Friday, April 22, 2011

Steal my knowledge please...but give back a bit






















Steal my knowledge please...but give back a bit


There is an ancient Chinese saying when it comes to teaching students the martial arts. It is said that you are not taught ones style of fighting as much as you steal their knowledge.


Back then the instructors were normally dignitaries that had retired, retired mayors and politicians or military personnel that had come back from war and were no longer serving. They were old men that had hard lives serving the royalty and they were not willing to take the guff from students.


The understanding was that students were their to train and learn. And the masters were there to teach. But students had to think of it as the harder they worked the more that the instructor would offer. It was not uncommon for an instructor to have four different students, all had been training for the same amount of time and only one of them was taught the whole style of Karate that the instructor had to offer. The reason was simple, the student proved that they would learn more and pass on the system to other worthy students with out change because they worked for it.


The students would have a period of time were they had to work before they even got to learn the basic stances of the style. The masters had them cleaning the floors outside the homes or monasteries with brooms and doing work in the fields, in the case of Chinese masters they had them learn the religious aspects of their training prior to seeing a form or kick thrown and most of the students had to give up all their lives possessions and often leave the homes they grew up in to learn in places like Wu mountain or Shaolin monastery.


In Okinawa many of the students were selected by the instructors because they worked with them in the army or service of the emperor. The students still had to work hard in their jobs and most of the time for less than others would be getting for their service, but with the knowledge that they would be learning more and have a better job at the end.


Now we have students that come in and pay money and do little for the clubs they think they own because they pay the rent. The truth is that if they don’t do more than just show up…eventually they wont have anywhere to show up to! What I think we need to see more of is the instructors giving a basic class and set of skill development to the masses but selecting several students that prove they deserve more and giving them more. If a student goes out of their way to show they want the knowledge they are training for then they get more back.


I see to many clubs with three or four students killing themselves to advertise, run tournaments and work hard to develop a nice base of students for the instructor and others that do about as much as they would if they were at a gym! The funny thing is that if every senior did 1 hour of work every month then the majority of the seniors who are killing themselves right now could do so much more to bring in more students.


If a senior who is spending 6 hours a week doing things for an organization and gets 6 things done that week had help, and 1 of those items was taken off their plate, they could focus more on other things, or simply train. The other student has only spent 1 hour…the benefits are huge, especially if 4 people step up and take over basic things that have to be done.

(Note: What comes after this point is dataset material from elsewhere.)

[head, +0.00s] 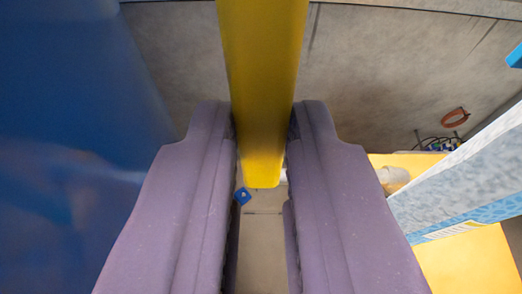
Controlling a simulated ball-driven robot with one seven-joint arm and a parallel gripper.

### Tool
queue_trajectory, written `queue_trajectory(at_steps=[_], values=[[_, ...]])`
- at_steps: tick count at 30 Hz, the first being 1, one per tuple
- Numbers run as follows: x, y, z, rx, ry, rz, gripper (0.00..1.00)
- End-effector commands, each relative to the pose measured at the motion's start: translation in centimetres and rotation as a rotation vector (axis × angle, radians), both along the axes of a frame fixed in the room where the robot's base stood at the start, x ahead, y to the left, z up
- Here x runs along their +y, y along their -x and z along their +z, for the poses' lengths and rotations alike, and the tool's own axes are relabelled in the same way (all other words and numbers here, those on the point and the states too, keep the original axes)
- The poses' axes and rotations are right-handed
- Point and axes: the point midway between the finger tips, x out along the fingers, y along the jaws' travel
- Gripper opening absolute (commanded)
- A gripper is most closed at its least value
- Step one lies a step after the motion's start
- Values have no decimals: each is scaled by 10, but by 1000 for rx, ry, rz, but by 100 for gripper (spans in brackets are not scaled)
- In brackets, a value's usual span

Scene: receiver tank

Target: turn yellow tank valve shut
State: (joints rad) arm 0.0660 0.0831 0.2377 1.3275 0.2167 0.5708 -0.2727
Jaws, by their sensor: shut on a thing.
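The yellow valve handle (262,80) is a long flat bar that comes down from the top edge of the head view and ends between my fingers. My gripper (264,140) has two purple fingers, one on each side of the bar, shut on it near its lower end. The tip of the bar shows just past the grip. The valve body and the handle's pivot cannot be made out.
A large blue surface (70,130), probably the tank, fills the left side close to my gripper. At the right are a pale panel (470,170) and a yellow surface (465,265). An orange ring (455,117) lies on the grey concrete floor (390,70) behind.

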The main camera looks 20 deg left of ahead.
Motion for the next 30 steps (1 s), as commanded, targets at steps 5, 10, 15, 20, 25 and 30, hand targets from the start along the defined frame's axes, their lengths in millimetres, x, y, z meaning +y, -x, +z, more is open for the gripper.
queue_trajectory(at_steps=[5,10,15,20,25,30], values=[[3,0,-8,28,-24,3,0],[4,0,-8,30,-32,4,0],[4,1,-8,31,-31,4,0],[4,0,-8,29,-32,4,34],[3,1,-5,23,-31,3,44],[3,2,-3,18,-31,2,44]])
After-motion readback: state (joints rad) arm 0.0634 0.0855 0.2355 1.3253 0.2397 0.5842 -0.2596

My point is that if everyone pitched in one hour once a month, and the average dojo has 20 students, that’s 20 hours of work that the students are doing, in place of one senior doing 6 hours. Think on it, we would be able to have clubs run like corporations and we would have massive clubs with great training, the instructors would all relax into just training and the value of the work we see would be immeasurable.


I believe that all students, paying full price or getting family discounts should give back. My tactic, seeing as I don’t have a club of my own, is to use my classes to stimulate giving. I don’t care if its giving back to the organization or giving back to the society we live in. If you train with me in a seminar, I am not getting paid for it! But I ask that you take the money you would be paying for my class and you donate it to a cause, take a hour of your own time and do some kind of work that will help others. I want you to remember that with out volunteers and hard work we would never get half the things done we want in this world.

So, steal my knowledge, but give back a bit!